** start **

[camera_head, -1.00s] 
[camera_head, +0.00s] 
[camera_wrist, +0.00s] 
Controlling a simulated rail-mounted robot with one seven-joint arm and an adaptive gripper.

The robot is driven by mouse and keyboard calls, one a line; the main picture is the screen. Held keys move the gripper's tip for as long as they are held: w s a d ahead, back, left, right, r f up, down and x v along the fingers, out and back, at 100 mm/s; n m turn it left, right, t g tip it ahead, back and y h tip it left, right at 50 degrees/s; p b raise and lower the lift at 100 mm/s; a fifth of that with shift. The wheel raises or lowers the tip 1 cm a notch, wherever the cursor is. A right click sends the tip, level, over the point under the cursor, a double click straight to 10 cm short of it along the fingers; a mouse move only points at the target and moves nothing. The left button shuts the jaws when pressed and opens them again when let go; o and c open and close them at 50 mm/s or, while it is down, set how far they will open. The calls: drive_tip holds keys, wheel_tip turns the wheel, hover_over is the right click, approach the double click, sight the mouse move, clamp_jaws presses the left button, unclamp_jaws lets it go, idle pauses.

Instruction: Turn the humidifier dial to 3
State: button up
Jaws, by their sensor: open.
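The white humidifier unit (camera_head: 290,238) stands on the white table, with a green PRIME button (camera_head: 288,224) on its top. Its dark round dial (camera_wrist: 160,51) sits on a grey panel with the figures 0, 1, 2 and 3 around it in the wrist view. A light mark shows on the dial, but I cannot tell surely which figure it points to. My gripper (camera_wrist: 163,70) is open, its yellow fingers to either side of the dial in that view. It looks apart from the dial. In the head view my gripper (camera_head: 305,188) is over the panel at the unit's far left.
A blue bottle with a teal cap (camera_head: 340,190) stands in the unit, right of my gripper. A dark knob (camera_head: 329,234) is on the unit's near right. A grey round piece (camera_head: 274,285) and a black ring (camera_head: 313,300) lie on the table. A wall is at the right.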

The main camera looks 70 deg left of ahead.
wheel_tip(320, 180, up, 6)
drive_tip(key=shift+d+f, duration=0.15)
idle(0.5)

** end **

> _Work instructions_: Your task is to repeat each line of the material exactly.

> _Solution to the exercise_:
[camera_head, -1.00s] 
[camera_head, +0.00s] 
[camera_wrist, +0.00s] 
Controlling a simulated rail-mounted robot with one seven-joint arm and an adaptive gripper.

The robot is driven by mouse and keyboard calls, one a line; the main picture is the screen. Held keys move the gripper's tip for as long as they are held: w s a d ahead, back, left, right, r f up, down and x v along the fingers, out and back, at 100 mm/s; n m turn it left, right, t g tip it ahead, back and y h tip it left, right at 50 degrees/s; p b raise and lower the lift at 100 mm/s; a fifth of that with shift. The wheel raises or lowers the tip 1 cm a notch, wherever the cursor is. A right click sends the tip, level, over the point under the cursor, a double click straight to 10 cm short of it along the fingers; a mouse move only points at the target and moves nothing. The left button shuts the jaws when pressed and opens them again when let go; o and c open and close them at 50 mm/s or, while it is down, set how far they will open. The calls: drive_tip holds keys, wheel_tip turns the wheel, hover_over is the right click, approach the double click, sight the mouse move, clamp_jaws presses the left button, unclamp_jaws lets it go, idle pauses.

Instruction: Turn the humidifier dial to 3
State: button up
Jaws, by their sensor: open.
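The white humidifier unit (camera_head: 290,238) stands on the white table, with a green PRIME button (camera_head: 288,224) on its top. Its dark round dial (camera_wrist: 160,51) sits on a grey panel with the figures 0, 1, 2 and 3 around it in the wrist view. A light mark shows on the dial, but I cannot tell surely which figure it points to. My gripper (camera_wrist: 163,70) is open, its yellow fingers to either side of the dial in that view. It looks apart from the dial. In the head view my gripper (camera_head: 305,188) is over the panel at the unit's far left.
A blue bottle with a teal cap (camera_head: 340,190) stands in the unit, right of my gripper. A dark knob (camera_head: 329,234) is on the unit's near right. A grey round piece (camera_head: 274,285) and a black ring (camera_head: 313,300) lie on the table. A wall is at the right.

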The main camera looks 70 deg left of ahead.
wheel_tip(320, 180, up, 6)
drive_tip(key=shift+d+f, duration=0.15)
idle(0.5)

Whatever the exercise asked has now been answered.